What is being asked
Reproduce exactly, with no other output, every line of the data below from the line containing "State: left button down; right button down" to the end, inclusive.

◇ ◇ ◇ ◇

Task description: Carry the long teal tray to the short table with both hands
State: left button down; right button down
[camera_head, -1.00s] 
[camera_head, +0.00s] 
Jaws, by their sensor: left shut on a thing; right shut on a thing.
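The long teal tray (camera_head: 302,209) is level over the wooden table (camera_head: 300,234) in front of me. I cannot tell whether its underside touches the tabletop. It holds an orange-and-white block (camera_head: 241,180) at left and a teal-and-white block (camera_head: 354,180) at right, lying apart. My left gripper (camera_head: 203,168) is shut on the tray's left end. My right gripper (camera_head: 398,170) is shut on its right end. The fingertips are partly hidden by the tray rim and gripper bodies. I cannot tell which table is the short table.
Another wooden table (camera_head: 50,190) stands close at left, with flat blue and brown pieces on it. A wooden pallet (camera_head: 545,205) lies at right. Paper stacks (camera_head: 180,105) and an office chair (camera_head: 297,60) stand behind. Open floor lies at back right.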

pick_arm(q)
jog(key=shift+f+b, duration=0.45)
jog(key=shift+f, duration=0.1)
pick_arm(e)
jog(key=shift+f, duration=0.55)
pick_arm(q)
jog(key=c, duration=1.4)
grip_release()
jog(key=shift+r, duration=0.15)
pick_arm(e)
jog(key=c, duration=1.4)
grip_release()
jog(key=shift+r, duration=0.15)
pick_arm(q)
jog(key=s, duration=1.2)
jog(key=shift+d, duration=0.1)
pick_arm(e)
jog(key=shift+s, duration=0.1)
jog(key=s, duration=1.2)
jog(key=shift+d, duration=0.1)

◇ ◇ ◇ ◇

Worked answer
State: left button down; right button down
[camera_head, -1.00s] 
[camera_head, +0.00s] 
Jaws, by their sensor: left shut on a thing; right shut on a thing.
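The long teal tray (camera_head: 302,209) is level over the wooden table (camera_head: 300,234) in front of me. I cannot tell whether its underside touches the tabletop. It holds an orange-and-white block (camera_head: 241,180) at left and a teal-and-white block (camera_head: 354,180) at right, lying apart. My left gripper (camera_head: 203,168) is shut on the tray's left end. My right gripper (camera_head: 398,170) is shut on its right end. The fingertips are partly hidden by the tray rim and gripper bodies. I cannot tell which table is the short table.
Another wooden table (camera_head: 50,190) stands close at left, with flat blue and brown pieces on it. A wooden pallet (camera_head: 545,205) lies at right. Paper stacks (camera_head: 180,105) and an office chair (camera_head: 297,60) stand behind. Open floor lies at back right.

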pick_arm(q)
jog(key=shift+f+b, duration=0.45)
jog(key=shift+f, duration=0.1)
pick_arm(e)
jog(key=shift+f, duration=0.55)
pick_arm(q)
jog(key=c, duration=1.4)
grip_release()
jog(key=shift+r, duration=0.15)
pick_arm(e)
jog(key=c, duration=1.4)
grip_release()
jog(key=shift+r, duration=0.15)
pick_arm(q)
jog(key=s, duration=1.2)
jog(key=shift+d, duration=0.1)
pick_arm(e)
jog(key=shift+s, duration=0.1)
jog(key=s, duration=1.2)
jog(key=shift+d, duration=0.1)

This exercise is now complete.